_TASK INSTRUCTIONS_: In full and without alteration, repeat the material.

[Entries from a robot dataset]
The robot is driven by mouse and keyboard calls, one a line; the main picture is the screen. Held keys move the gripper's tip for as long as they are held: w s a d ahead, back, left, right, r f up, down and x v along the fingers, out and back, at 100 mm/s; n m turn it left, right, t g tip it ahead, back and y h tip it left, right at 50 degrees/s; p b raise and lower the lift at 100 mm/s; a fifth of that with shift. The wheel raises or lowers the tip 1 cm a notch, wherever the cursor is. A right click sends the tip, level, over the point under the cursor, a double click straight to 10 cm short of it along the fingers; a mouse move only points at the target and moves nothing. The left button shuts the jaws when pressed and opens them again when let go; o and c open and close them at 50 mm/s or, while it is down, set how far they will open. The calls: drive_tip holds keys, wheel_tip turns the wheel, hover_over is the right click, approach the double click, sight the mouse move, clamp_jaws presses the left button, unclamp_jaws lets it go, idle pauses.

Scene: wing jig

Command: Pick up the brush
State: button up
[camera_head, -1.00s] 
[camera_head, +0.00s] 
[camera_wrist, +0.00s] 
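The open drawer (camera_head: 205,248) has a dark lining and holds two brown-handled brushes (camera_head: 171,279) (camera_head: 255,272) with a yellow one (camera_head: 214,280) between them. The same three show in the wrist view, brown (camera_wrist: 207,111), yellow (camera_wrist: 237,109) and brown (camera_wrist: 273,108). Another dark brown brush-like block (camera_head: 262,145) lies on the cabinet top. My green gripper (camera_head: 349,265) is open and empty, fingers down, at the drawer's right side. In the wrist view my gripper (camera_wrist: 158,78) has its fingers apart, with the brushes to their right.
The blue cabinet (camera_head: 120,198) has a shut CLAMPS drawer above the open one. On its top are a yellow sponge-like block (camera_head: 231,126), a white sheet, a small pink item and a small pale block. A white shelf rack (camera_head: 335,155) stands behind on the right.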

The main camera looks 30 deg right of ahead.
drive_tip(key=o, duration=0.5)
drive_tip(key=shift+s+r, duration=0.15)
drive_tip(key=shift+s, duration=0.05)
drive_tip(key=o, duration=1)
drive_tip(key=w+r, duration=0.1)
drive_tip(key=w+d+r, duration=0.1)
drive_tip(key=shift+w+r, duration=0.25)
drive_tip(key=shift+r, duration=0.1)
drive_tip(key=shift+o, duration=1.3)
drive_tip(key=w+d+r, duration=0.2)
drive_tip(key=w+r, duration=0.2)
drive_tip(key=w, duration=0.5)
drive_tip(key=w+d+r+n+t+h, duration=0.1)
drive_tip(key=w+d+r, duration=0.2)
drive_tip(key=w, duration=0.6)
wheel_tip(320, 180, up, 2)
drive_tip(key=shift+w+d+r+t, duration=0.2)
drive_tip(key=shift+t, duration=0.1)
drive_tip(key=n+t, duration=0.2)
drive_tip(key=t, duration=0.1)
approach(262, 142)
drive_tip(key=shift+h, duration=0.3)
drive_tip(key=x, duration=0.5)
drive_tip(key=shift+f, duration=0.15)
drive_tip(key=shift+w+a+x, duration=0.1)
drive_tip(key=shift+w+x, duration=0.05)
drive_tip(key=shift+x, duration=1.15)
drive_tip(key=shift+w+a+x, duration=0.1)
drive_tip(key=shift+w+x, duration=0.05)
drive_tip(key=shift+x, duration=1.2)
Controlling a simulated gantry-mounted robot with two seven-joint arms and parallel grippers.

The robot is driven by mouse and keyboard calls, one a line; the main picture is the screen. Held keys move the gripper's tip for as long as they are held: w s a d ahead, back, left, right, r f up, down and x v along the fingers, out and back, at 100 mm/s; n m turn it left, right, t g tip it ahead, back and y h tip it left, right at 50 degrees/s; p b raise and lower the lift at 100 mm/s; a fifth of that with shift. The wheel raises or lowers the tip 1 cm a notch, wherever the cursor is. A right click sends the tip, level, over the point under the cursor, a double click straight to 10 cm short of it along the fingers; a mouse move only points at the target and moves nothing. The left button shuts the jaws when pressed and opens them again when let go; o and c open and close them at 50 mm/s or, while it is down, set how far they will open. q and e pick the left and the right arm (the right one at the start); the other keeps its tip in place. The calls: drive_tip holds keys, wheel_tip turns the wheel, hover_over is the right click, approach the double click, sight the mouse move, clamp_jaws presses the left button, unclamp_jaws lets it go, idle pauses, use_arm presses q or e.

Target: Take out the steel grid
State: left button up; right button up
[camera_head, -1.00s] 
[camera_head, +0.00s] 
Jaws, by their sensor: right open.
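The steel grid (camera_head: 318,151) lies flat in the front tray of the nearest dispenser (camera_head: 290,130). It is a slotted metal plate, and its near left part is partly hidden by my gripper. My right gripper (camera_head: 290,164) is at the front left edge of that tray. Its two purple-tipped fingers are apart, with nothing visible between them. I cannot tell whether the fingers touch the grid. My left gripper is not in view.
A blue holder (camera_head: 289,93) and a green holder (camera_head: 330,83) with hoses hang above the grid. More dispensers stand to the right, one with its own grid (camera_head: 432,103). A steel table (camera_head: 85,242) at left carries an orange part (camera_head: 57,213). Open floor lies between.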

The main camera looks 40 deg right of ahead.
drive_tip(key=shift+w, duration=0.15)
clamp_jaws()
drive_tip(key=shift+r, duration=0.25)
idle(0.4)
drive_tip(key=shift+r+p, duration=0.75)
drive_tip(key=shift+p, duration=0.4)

_TASK OUTPUT_:
The robot is driven by mouse and keyboard calls, one a line; the main picture is the screen. Held keys move the gripper's tip for as long as they are held: w s a d ahead, back, left, right, r f up, down and x v along the fingers, out and back, at 100 mm/s; n m turn it left, right, t g tip it ahead, back and y h tip it left, right at 50 degrees/s; p b raise and lower the lift at 100 mm/s; a fifth of that with shift. The wheel raises or lowers the tip 1 cm a notch, wherever the cursor is. A right click sends the tip, level, over the point under the cursor, a double click straight to 10 cm short of it along the fingers; a mouse move only points at the target and moves nothing. The left button shuts the jaws when pressed and opens them again when let go; o and c open and close them at 50 mm/s or, while it is down, set how far they will open. The calls: drive_tip holds keys, wheel_tip turns the wheel, hover_over is the right click, approach the double click, sight the mouse move, clamp_jaws presses the left button, unclamp_jaws lets it go, idle pauses.

Scene: wing jig

Command: Pick up the brush
State: button up
[camera_head, -1.00s] 
[camera_head, +0.00s] 
[camera_wrist, +0.00s] 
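The open drawer (camera_head: 205,248) has a dark lining and holds two brown-handled brushes (camera_head: 171,279) (camera_head: 255,272) with a yellow one (camera_head: 214,280) between them. The same three show in the wrist view, brown (camera_wrist: 207,111), yellow (camera_wrist: 237,109) and brown (camera_wrist: 273,108). Another dark brown brush-like block (camera_head: 262,145) lies on the cabinet top. My green gripper (camera_head: 349,265) is open and empty, fingers down, at the drawer's right side. In the wrist view my gripper (camera_wrist: 158,78) has its fingers apart, with the brushes to their right.
The blue cabinet (camera_head: 120,198) has a shut CLAMPS drawer above the open one. On its top are a yellow sponge-like block (camera_head: 231,126), a white sheet, a small pink item and a small pale block. A white shelf rack (camera_head: 335,155) stands behind on the right.

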The main camera looks 30 deg right of ahead.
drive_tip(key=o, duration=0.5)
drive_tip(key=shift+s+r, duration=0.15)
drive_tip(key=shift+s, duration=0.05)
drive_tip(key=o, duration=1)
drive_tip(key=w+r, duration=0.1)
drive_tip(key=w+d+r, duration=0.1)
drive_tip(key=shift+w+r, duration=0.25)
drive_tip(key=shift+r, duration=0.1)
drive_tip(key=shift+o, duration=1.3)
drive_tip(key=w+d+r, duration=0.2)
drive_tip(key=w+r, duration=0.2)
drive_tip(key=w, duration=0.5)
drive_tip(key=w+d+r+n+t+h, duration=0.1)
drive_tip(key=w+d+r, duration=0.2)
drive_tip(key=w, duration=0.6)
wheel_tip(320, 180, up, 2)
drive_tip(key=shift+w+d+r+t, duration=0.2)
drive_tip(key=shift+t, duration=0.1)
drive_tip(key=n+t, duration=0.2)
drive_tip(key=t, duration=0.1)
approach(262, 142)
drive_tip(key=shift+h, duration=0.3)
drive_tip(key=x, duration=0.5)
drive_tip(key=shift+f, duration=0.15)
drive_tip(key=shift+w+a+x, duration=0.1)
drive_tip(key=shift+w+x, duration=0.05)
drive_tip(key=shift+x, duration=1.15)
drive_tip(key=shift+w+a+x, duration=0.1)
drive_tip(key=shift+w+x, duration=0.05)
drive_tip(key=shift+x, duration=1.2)
Controlling a simulated gantry-mounted robot with two seven-joint arms and parallel grippers.

The robot is driven by mouse and keyboard calls, one a line; the main picture is the screen. Held keys move the gripper's tip for as long as they are held: w s a d ahead, back, left, right, r f up, down and x v along the fingers, out and back, at 100 mm/s; n m turn it left, right, t g tip it ahead, back and y h tip it left, right at 50 degrees/s; p b raise and lower the lift at 100 mm/s; a fifth of that with shift. The wheel raises or lowers the tip 1 cm a notch, wherever the cursor is. A right click sends the tip, level, over the point under the cursor, a double click straight to 10 cm short of it along the fingers; a mouse move only points at the target and moves nothing. The left button shuts the jaws when pressed and opens them again when let go; o and c open and close them at 50 mm/s or, while it is down, set how far they will open. q and e pick the left and the right arm (the right one at the start); the other keeps its tip in place. The calls: drive_tip holds keys, wheel_tip turns the wheel, hover_over is the right click, approach the double click, sight the mouse move, clamp_jaws presses the left button, unclamp_jaws lets it go, idle pauses, use_arm presses q or e.

Target: Take out the steel grid
State: left button up; right button up
[camera_head, -1.00s] 
[camera_head, +0.00s] 
Jaws, by their sensor: right open.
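The steel grid (camera_head: 318,151) lies flat in the front tray of the nearest dispenser (camera_head: 290,130). It is a slotted metal plate, and its near left part is partly hidden by my gripper. My right gripper (camera_head: 290,164) is at the front left edge of that tray. Its two purple-tipped fingers are apart, with nothing visible between them. I cannot tell whether the fingers touch the grid. My left gripper is not in view.
A blue holder (camera_head: 289,93) and a green holder (camera_head: 330,83) with hoses hang above the grid. More dispensers stand to the right, one with its own grid (camera_head: 432,103). A steel table (camera_head: 85,242) at left carries an orange part (camera_head: 57,213). Open floor lies between.

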The main camera looks 40 deg right of ahead.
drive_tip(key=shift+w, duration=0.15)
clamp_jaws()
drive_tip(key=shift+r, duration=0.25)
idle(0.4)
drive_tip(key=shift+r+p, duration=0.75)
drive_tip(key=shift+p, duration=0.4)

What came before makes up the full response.